[Robot control records]
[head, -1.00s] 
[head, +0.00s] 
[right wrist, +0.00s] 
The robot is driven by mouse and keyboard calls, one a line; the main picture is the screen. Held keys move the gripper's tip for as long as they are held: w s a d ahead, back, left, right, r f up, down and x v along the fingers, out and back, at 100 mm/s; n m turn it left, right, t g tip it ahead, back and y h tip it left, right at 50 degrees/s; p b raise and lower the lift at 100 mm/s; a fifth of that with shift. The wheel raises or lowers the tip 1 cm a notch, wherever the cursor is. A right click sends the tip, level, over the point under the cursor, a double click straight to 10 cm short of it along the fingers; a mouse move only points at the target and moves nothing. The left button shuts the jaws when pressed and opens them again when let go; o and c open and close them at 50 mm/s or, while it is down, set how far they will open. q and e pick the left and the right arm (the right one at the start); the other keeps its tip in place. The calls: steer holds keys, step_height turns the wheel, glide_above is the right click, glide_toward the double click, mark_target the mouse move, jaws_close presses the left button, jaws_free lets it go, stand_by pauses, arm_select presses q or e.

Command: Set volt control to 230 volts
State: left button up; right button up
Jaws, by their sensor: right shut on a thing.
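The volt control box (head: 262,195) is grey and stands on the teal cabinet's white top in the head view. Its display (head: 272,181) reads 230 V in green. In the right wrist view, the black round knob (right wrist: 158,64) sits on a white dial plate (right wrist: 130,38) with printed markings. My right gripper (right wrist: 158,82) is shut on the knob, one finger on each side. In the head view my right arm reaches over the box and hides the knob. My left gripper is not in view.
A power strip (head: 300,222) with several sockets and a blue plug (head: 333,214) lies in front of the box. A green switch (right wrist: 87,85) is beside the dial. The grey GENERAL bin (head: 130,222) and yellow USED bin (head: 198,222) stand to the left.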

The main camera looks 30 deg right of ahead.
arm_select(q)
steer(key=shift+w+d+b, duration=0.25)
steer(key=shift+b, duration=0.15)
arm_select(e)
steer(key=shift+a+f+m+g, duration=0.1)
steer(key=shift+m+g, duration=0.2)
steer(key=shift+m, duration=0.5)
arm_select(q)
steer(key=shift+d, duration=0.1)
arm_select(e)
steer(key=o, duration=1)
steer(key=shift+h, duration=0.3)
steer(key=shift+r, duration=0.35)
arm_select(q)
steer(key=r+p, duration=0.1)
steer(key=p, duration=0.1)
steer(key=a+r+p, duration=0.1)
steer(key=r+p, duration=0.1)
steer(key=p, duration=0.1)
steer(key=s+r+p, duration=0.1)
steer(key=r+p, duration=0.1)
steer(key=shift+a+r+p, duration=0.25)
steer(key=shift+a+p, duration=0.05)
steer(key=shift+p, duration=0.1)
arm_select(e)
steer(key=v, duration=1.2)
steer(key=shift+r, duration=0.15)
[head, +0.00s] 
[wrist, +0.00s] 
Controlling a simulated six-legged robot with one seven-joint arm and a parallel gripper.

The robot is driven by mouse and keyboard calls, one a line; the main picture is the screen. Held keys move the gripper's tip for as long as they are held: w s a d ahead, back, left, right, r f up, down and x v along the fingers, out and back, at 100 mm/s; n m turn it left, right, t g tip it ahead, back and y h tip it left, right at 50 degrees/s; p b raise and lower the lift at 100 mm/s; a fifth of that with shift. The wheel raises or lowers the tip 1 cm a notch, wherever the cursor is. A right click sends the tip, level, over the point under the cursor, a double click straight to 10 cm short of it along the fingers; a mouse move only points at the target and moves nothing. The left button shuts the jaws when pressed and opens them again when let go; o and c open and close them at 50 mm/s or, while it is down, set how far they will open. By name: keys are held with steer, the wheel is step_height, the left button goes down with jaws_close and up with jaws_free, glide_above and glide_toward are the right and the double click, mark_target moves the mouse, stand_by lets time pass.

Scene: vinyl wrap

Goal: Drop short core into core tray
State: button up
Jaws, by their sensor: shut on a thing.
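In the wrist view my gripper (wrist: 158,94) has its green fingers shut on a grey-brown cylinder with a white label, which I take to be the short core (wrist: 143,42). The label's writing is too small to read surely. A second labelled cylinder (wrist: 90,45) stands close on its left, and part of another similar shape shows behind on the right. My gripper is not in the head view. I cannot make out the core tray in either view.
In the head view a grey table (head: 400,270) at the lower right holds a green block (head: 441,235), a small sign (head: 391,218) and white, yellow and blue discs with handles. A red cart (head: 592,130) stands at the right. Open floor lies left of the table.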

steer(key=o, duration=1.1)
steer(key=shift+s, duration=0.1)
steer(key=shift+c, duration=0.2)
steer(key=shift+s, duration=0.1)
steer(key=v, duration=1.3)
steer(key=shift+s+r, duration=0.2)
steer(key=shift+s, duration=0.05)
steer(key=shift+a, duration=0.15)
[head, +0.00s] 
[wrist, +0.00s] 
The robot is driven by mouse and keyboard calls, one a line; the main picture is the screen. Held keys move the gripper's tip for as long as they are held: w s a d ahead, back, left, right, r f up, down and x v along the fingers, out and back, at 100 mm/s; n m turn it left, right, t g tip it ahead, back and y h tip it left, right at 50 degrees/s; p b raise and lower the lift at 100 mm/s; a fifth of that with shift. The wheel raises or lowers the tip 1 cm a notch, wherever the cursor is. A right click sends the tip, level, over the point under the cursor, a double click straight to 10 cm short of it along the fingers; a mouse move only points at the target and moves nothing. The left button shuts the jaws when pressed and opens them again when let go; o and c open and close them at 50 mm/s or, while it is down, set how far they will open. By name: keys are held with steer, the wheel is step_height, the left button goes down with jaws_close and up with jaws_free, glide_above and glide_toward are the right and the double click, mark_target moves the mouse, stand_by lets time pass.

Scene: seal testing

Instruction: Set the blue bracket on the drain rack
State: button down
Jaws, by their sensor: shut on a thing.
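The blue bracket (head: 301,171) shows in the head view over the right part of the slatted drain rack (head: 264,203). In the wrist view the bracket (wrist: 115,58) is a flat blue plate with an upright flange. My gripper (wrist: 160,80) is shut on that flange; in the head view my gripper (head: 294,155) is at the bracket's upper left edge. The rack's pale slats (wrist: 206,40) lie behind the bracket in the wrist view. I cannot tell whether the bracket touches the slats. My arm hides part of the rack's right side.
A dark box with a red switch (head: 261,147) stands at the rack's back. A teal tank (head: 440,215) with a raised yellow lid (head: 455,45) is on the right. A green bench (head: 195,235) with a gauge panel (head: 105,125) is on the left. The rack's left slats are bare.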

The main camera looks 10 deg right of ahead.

### Exercise requirements
In the listing, find every line containing the word "State" and list it.

### Completed exercise
State: left button up; right button up
State: button up
State: button down

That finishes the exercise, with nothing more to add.